Gen. Gowon’s successor, the late General Murtala Muhammed, whose administration approved the relocation of the capital from Lagos to Abuja, based on the late Justice Akinola Aguda Panel report, had promised that the city would not be abandoned because of its position as the economic nerve centre of the country. That decision was captured by the minutes of the defunct Supreme Military Council (SMC).
The relocation of the federal capital was a phased programme. The former military President, General Ibrahim Badamasi Babangida (IBB), who completed the exercise, also assured that Lagos would not be neglected as the former chief city. When Babangida moved the Presidency to Abuja, prominent women leader, the late Alhaja Abibat Mogaji, reminded him during the inauguration of the Third Mainland Bridge, to redeem his promise to Lagos.
“As you relocate to Abuja, keep your promise to Lagos,” she told Babangida.
When the late Head of State, General Sani Abacha, mooted the creation of zonal centres of excellence, he accorded Lagos a priority, along with Port Harcourt, Kaduna, Kano, and Enugu. However, it did not become a reality.
Successors to the military hegemony systematically wreaked havoc on Lagos. Apart from frustrating the metro line project conceived by the administration of former Governor Lateef Jakande, military rulers short-changed the state during the creation of additional council areas. Kano and Jigawa, which were one state before, now have almost 80 councils; Lagos has to contend with the 20 local governments listed in the Constitution. When former Governor Bola Tinubu, now President of Nigeria, decided to create an additional 37 councils, the Federal Government under former President Olusegun Obasanjo erected roadblocks.
For 14 months, the allocations to the councils were illegally seized by the Federal Government, but the action could not even make any impact on the state for eight years.
In 2004, there was a row between the federal and Lagos governments over the national census. The Tinubu administration had rejected the census figures of nine million for the state, insist ing that the figure of the state-sponsored headcount, which was 18 million, captured the population of the metropolis.
When General Obasanjo left office, prominent Lagos leaders, including Femi Okunnu and Oba Rilwanu Akiolu, took on the battle of reclaiming Lagos lands and other property illegally acquired by the Federal Government. Also, many Lagosians picked holes in the non-payment of revenue to Lagos State by the Nigerian Ports Authority (NPA), which makes billions of naira daily in the city. Irked by the denial of a portion of the earnings, some have argued that if oil-producing states could receive 13 per cent derivation, Lagos, which generates the highest Value Added Tax (TAX), deserves special funding.
Foreign officials acknowledge the importance of Lagos to the country. World Bank officials, who visited the late President Umaru Yar’Adua in Abuja some months into his administration, were taken aback when no representative of the Lagos State government was in the team that first accompanied the President. Taking a cue from that omission, the former President hurriedly requested the then Governor Babatunde Fashola (SAN) to fly to Abuja to accompany him to the meeting.
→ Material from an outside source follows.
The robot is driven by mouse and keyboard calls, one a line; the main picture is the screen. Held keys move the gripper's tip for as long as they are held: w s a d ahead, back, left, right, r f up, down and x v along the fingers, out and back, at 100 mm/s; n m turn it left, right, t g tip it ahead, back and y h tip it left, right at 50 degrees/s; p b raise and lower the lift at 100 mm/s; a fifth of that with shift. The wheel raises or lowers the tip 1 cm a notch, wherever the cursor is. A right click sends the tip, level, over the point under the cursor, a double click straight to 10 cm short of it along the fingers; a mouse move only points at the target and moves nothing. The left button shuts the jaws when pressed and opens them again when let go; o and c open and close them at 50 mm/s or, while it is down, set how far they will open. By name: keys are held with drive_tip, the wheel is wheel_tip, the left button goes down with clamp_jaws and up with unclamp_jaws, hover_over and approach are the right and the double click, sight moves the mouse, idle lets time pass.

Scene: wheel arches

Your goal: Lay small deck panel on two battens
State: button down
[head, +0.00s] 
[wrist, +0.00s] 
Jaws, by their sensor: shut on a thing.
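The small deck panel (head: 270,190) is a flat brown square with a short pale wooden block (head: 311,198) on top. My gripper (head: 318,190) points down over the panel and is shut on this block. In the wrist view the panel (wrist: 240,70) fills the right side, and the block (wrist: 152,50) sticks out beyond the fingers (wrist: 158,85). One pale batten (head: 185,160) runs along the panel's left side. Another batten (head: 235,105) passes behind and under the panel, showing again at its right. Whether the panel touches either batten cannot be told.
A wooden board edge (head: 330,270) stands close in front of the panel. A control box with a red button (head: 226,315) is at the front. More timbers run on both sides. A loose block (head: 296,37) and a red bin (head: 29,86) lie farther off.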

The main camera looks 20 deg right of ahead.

As far back as 2001, the World Bank had rated Lagos as the regional economic capital of the West African States (ECOWAS). Also, the Vision 2020 and the National Financial Sector Strategy document have emphasised that Lagos was crucial to any economic calculation and reform process that the Federal Government might contemplate. As the commercial hub, Lagos contributes 31.98 per cent to the nation’s Gross Domestic Product (GDP). Indeed, Lagos is the nation’s lead contributor in the non-oil sector, with 19 per cent attainment, which is equivalent to the contribution of 13 Nigerian states put together.
Former Information and Strategy Commissioner Opeyemi Bamidele, now Senate Leader, put these into perspective when he said: “The city of Lagos alone accounts for over 70 per cent of national industrial investment, 65 per cent of total cargo freight, over 50 per cent of Nigeria’s communication subscribers and over 70.16 per cent of international and 58.30 per cent of domestic aviation traffic.
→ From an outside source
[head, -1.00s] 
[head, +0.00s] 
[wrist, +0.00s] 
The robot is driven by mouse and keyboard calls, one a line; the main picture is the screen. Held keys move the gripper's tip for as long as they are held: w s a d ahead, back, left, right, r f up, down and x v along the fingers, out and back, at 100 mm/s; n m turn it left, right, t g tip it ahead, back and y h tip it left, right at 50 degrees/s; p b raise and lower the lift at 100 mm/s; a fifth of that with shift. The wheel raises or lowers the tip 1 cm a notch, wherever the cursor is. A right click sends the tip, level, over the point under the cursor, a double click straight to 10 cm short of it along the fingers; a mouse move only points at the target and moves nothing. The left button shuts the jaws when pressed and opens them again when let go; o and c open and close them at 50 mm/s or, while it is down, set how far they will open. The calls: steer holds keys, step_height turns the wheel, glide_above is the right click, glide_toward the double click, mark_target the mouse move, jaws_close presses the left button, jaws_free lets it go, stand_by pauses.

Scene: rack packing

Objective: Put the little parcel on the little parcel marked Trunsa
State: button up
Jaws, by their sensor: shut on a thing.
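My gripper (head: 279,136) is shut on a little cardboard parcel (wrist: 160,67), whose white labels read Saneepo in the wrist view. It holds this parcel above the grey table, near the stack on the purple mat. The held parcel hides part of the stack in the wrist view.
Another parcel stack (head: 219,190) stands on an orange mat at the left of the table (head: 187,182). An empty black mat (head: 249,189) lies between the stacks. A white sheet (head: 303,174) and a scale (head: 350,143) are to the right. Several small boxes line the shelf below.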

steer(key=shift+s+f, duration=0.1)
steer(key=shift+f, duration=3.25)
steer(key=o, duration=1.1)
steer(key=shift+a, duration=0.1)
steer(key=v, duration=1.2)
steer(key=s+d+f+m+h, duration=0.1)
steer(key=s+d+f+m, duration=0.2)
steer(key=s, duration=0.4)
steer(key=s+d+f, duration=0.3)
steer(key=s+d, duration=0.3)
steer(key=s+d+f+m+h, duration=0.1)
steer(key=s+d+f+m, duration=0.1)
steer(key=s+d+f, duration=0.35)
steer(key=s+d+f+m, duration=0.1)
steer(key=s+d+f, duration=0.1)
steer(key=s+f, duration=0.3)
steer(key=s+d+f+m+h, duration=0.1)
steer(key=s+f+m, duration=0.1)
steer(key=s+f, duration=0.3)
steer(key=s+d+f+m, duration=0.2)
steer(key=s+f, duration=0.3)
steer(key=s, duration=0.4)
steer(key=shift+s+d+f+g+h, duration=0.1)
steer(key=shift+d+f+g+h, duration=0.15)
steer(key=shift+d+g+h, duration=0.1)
“With three lighter terminals and two ports, Lagos generates 50 per cent of Nigeria’s port revenue and the Murtala Muhammed Airport (MMA), located in the heart of Lagos, is the major hub for aviation within West Africa, as well as between the regions and Europe.”
Many experts believe that Lagos’s economic potential even makes the special status consideration more compelling. Apart from the fact that, historically, it had served as the seat of government from the colonial days, Lagos is a huge city with a bourgeoning population thirsty for sophisticated infrastructure.
Covering an area of 3,600 square kilometres, the Lagos port city offers easy access to rich natural resources, including natural gas and oil. In the Lagos hinterland of Epe, Apa Kingdom in Badagry, Eti-Osa, Ikeja, and Ikorodu are found crude oil and bitumen, silica sands, clays and woods.
The special status agitation is an unfinished battle. It has been raging among Lagos governors from the time of Asiwaju Tinubu through the period of Babatunde Fashola to Akinwunmi Ambode and Babajide Sanwo-Olu.
The question is: when will the dream come true?